In recent times, he and his clan of inbred ignoramuses gained infamy by picketing the funerals of North American soldiers “in the name of God,” alleging their deaths were God’s way of punishing the USA for enabling homosexuality.
The nicest possible summation of this moron is that he was a nuisance using free speech to push his homophobic, nonsensical hatred.
In reality, he was a bitter, soulless creature eating food and drinking life-sustaining liquids that millions across the world fight for every day.
I know it sounds weird to celebrate his death, but the fact that this arsehole no longer breathes the air we breathe is a win in my book.
The only downside to Fred’s death is that I’ll never get the opportunity to fly-kick him in the teeth (note: I’ve never fly-kicked anyone, nor do I know how – I was saving the magic of this unknown just for Fred).
I was wondering which way WBC would go on Fred’s death.

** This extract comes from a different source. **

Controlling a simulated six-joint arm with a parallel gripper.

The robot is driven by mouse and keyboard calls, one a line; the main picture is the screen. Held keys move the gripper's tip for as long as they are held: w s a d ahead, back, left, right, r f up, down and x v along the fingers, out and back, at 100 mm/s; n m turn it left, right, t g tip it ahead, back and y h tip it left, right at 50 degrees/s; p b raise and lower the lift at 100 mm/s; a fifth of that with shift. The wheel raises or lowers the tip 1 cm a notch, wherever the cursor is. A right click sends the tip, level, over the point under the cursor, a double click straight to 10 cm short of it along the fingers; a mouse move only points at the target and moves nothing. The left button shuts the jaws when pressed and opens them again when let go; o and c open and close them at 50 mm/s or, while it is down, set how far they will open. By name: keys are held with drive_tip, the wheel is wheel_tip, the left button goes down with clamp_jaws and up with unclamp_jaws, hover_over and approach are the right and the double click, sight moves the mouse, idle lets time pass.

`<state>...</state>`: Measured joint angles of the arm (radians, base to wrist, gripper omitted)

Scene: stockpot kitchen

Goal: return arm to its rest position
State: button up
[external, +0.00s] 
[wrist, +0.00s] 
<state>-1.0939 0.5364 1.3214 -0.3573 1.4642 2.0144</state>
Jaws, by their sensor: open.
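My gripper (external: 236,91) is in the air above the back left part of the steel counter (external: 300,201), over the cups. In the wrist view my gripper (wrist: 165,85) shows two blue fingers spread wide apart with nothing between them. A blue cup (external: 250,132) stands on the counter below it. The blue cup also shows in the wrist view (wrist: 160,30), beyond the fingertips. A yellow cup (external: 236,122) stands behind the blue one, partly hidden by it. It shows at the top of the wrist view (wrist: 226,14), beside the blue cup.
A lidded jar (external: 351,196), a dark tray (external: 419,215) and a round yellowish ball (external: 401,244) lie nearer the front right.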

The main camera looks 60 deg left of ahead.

A small part of me thought that maybe, just maybe, these goons were cowering behind this wing-nut and that they’d emerge from the backwaters from which they spawned, see the sunlight, burn the placards and dance down the street a la the video to ‘Happy’ by Pharrell Williams.
Even on Fred’s deathbed, WBC has stated that “God still hates fags, God still hates fag enablers and any nation that embraces that sin as an ‘innocent’ lifestyle can expect to incur the wrath of God. Repent or Perish”.
Look, if those hill-billies are to engender ANY respect from the public, they should picket Fred’s funeral – fair’s fair.
Fred would have loved a grand public demonstration in his name, so let’s not do that.
But a quiet glass of wine at home tonight – in honour of the purification of my air, if only by just a little bit – I can do that.